Larry_Kelsey 1. "Another observation"
Dec-20-2002 at 06:07 PM (GMT3)
Quote:Shlama Akhay,

In Hebrews 5:2 of the Peshitta, the ideas of (#1), being able to humble oneself, and (#2), feeling/sympathizing are not fully recaptured in the Greek text. After reviewing what I copy and paste, see if you agree. First, from the Greek camp...

Heb 5:2: μετριοπαθειν <3356> <5721> ( TO EXERCISE FORBEARANCE) δυναμενος <1410> <5740> ( BEING ABLE) τοις <3588> ( WITH THOSE) αγνοουσιν <50> <5723> ( BEING IGNORANT) και <2532> ( AND) πλανωμενοις <4105> <5746> ( ERRING,) επει <1893> ( SINCE) και <2532> ( ALSO) αυτος <846> ( HIMSELF) περικειται <4029> <5736> ( IS ENCOMPASSED) ασθενειαν <769> ( WITH INFIRMITYWink

03356: 3356 μετριοπαθεω metriopatheo met-ree-op-ath-eh'-o

AV-have compassion on 1; 1

1) to be affected moderately or in due measure
2) to preserve moderation in the passions, esp. anger or grief
2a) of one who is not unduly disturbed by the errors, faults, sins of others, but bears them gently (Thayer)

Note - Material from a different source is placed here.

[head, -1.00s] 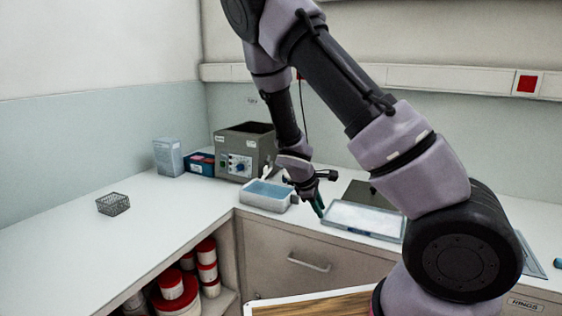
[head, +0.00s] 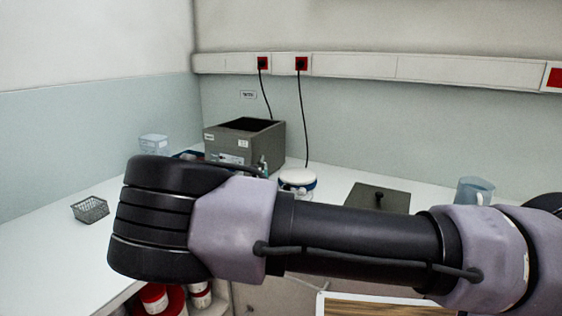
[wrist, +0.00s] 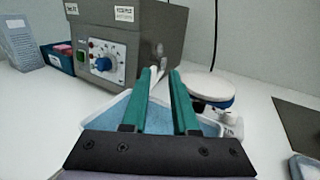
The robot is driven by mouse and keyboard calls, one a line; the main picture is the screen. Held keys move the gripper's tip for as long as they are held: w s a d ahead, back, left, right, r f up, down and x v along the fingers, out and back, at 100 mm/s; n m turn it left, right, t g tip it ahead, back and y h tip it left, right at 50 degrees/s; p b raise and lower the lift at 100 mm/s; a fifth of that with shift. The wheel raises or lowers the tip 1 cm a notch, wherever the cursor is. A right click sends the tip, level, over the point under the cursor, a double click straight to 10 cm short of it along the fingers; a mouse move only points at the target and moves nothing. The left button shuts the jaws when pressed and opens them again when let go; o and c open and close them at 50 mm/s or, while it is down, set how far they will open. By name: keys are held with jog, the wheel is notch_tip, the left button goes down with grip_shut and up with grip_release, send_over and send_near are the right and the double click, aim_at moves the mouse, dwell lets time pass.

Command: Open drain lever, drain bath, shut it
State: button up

Heb 5:2: who can bear gently with the ignorant and erring, for that he himself also is compassed with infirmity; (ASV)

Heb 5:2: He can deal gently with people who are ignorant and easily deceived, since he himself is subject to weakness.Heb 2:18; 4:15; 7:28 (ISV)

Heb 5:2: being able to feel in due measure for those not knowing and having been led astray, since he also is circled about with weakness(LITV)

Heb 5:2: being able to have a right measure of compassion on the ignorant and erring: because he himself, also, is surrounded with infirmity.(LO)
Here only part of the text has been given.